Bild: Viele Spekulationen um Petra Kellys Tod
Als sie starb, war ihr Stern bereits verglüht. Die Zeit war über Petra
Kelly hinweggegangen, jener Frau, der die Grünen so viel zu verdanken
haben, doch von der sie nichts mehr hatten wissen wollen. Ihr gewaltsames
Ende vor 30 Jahren beförderte die außergewöhnliche Politaktivistin noch
einmal in schockierender Weise in jene Schlagzeilen, aus denen sie längst
verschwunden war. Nun widmet sich Sky in einer dreiteiligen Dokumentation
ihrem Leben und Sterben.
Petra Kelly wäre im November 75 Jahre alt geworden. An die heute weitgehend
Vergessene zu erinnern, ist verdienstvoll. [1][Ihre Bedeutung für die
Gründung und die Anfangserfolge der Grünen] ist für jene, die sie nicht von
Ende der 1970er bis Mitte der 1980er Jahre selbst erlebt haben, heute kaum
mehr zu erfassen. Geprägt von der Bürgerrechtsbewegung in den USA, war sie
das weltweit bekannte Gesicht der Anti-Atom- und Friedensbewegung in der
alten Bundesrepublik und der daraus maßgeblich entstandenen
„Anti-Parteien-Partei“, wie Kelly die Grünen definierte.

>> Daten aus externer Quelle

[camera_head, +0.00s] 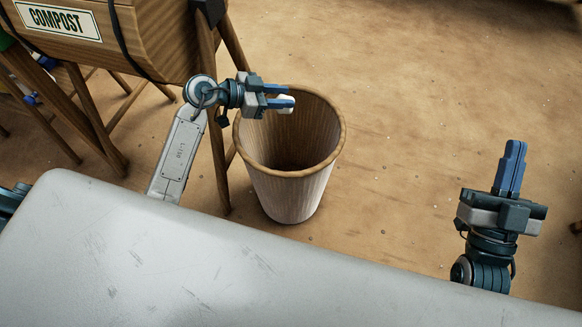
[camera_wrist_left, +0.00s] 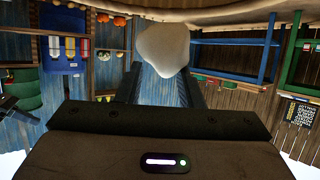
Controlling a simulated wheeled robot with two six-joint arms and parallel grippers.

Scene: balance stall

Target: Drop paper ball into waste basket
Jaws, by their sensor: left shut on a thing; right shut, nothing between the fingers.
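A white paper ball (camera_head: 286,104) is held between the fingers of my left gripper (camera_head: 280,98). In the left wrist view the paper ball (camera_wrist_left: 163,50) sits pale and rounded between the two fingertips. The waste basket (camera_head: 291,190) is a round wooden bin standing upright on the floor, with a brown rim. In the head view, my left gripper and the ball overlap the basket's opening near its upper left rim. Their height above the rim is hard to tell. The basket looks empty where its inside shows. My right gripper (camera_head: 510,168) is shut and empty, far right of the basket.
A wooden compost box (camera_head: 140,45) on legs stands at the upper left, close beside the basket. My pale body fills the lower front. The brown floor (camera_head: 430,130) between the basket and my right arm is clear. Shelves show in the left wrist view.

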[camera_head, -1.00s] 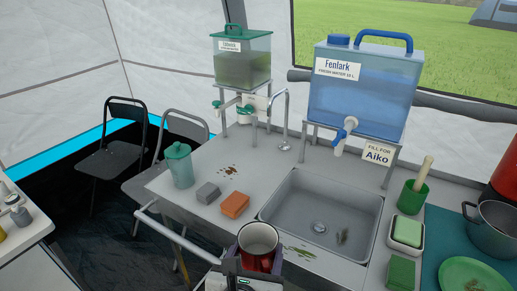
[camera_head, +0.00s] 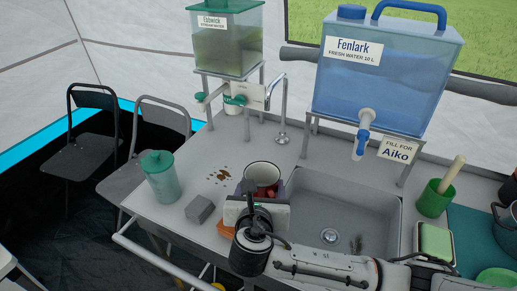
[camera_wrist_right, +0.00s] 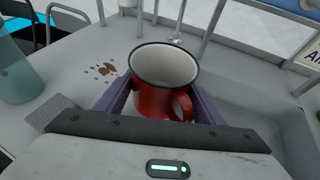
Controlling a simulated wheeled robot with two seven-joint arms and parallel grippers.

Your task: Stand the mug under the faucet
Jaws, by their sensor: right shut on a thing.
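The red mug (camera_head: 262,175) with a white inside and dark rim is upright between the fingers of my right gripper (camera_head: 262,190). In the right wrist view the mug (camera_wrist_right: 155,98) sits between the purple fingers of the gripper (camera_wrist_right: 160,108), which is shut on it; its handle points to the lower right. The bent metal faucet (camera_head: 282,105) stands behind the mug, a little to its right. The blue tap (camera_head: 362,140) of the Fenlark water tank (camera_head: 385,75) hangs over the back of the sink, right of the mug. A sign (camera_head: 397,150) beside it reads "FILL FOR Aiko". My left gripper is not in view.
The sink (camera_head: 345,205) lies right of the mug. A teal lidded jug (camera_head: 160,177) and a grey block (camera_head: 199,209) stand to the left. A second tank (camera_head: 228,45) with green taps stands behind. Brown spots (camera_head: 219,176) mark the counter. A green pot (camera_head: 436,198) stands right.

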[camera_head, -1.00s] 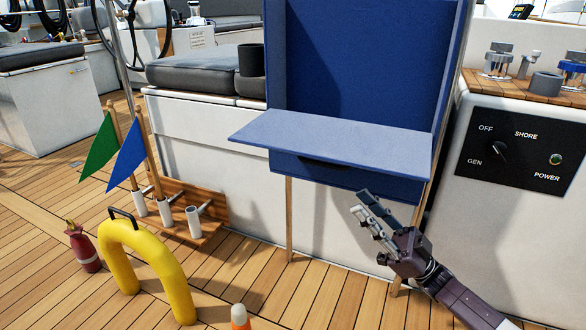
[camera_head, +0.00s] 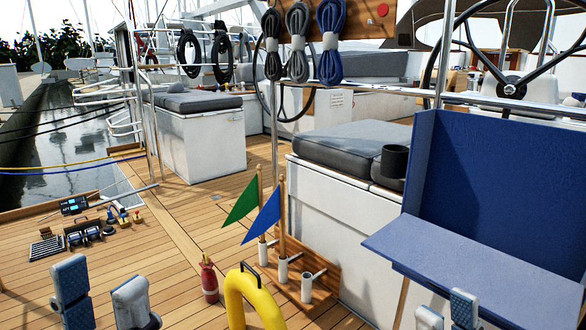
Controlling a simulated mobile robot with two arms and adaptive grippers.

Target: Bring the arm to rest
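My left gripper (camera_head: 101,292) shows at the bottom left of the head view. Its two padded fingers stand upright and apart, with bare deck between them, so it is open and empty. My right gripper (camera_head: 446,314) shows only as two fingertips at the bottom edge, in front of the blue folding desk (camera_head: 470,265). A narrow gap lies between these tips and nothing is seen held. The rest of both arms is out of the picture.
A yellow horseshoe buoy (camera_head: 240,298), a red extinguisher (camera_head: 209,281) and a rack (camera_head: 325,270) with green (camera_head: 241,207) and blue flags (camera_head: 262,221) stand between the grippers. Small gear (camera_head: 85,232) lies on the deck at left. The middle-left deck is clear.

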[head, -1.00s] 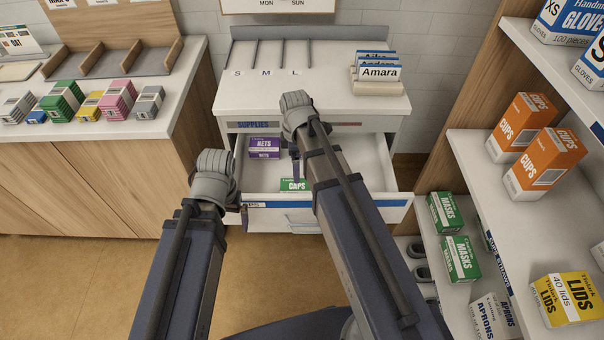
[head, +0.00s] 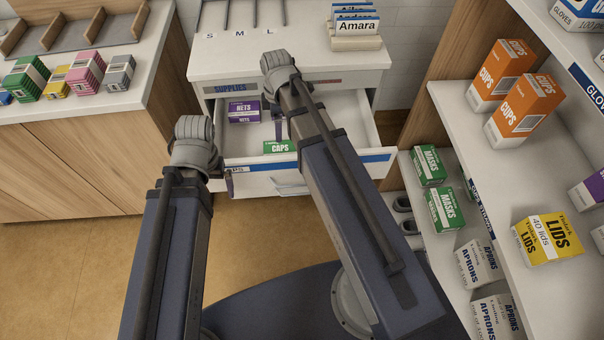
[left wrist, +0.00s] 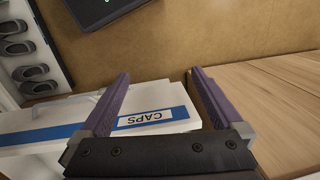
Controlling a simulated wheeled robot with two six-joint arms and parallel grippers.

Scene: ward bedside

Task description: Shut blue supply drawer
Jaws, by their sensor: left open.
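The supply drawer (head: 330,166), with a blue stripe along its white front, stands pulled out below the blue SUPPLIES label (head: 231,88). It holds a purple NETS box (head: 243,112) and a green CAPS box (head: 279,147). My left gripper (head: 228,183) is at the left end of the drawer front. In the left wrist view its jaws (left wrist: 158,73) are open, with the drawer front's CAPS label (left wrist: 146,119) showing between them; contact is unclear. My right gripper (head: 278,130) is over the drawer's inside; its jaw opening cannot be made out.
A wooden counter (head: 75,165) with small boxes stands at left. At right, shelves hold orange CUPS boxes (head: 525,108), green MASKS boxes (head: 444,210) and a yellow LIDS box (head: 548,240), close to the drawer's right side. Name cards (head: 357,28) stand on the cabinet top. Floor at lower left is clear.

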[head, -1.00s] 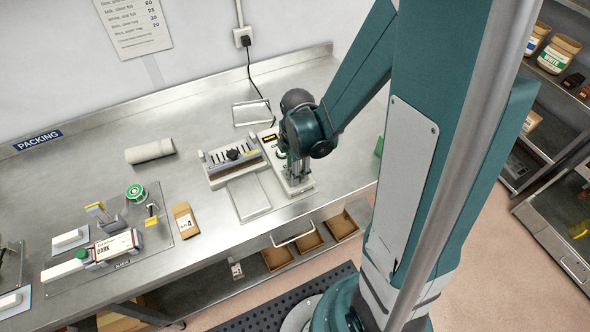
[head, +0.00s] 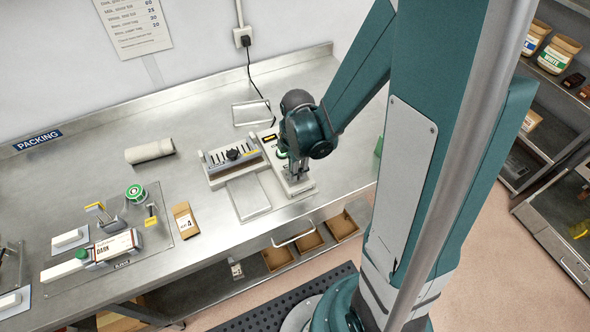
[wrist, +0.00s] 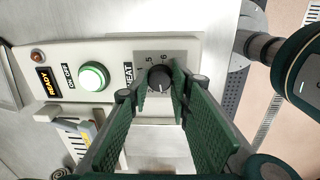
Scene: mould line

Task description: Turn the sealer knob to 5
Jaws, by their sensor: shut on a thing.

Als „Popikone, aber durchseelt von Politik“, beschreibt sie ihre einstige
Mitstreiterin Antje Vollmer. „Ohne Petra Kelly wären die Grünen nie über
die Fünfprozenthürde gekommen.“ Der Einzug in den Bundestag 1983 mit 5,6
Prozent war der absolute Höhepunkt ihrer politischen Karriere. Danach ging
es bergab.
„Politischer Aktivismus ist unglaublich anstrengend und kann auch
zermürbend sein“, blickt [2][Carla Reemtsma von Fridays for Future] in der
Dokumentation auf Kelly. Denn als Aktivistin sei man in einer Rolle, die so
nicht vorgesehen ist. „Für die gibt es eigentlich keinen Platz, und man
muss immer und immer wieder dafür kämpfen, gehört zu werden“, so Reemtsma.
Sie beeindrucke an Kelly „vor allem die Entschlossenheit zu sagen, ich gebe
jetzt hier nicht auf“.
## Brachiale Umgangsformen
Die Filmschnipsel von ihrer Rede auf der großen Friedensdemonstration im
Oktober 1981 im Bonner Hofgarten geben einen Eindruck, mit welch
unglaublicher Kraft und Energie die zierliche Kelly vor Hunderttausenden
Menschen sprechen konnte. Doch im Bundestag wirkte sie verloren. „Wie ein
kleines verlorenes Vögelchen“, formuliert es Marieluise Beck, die mit ihr
und Otto Schily die erste Fraktionsspitze der Grünen bildete.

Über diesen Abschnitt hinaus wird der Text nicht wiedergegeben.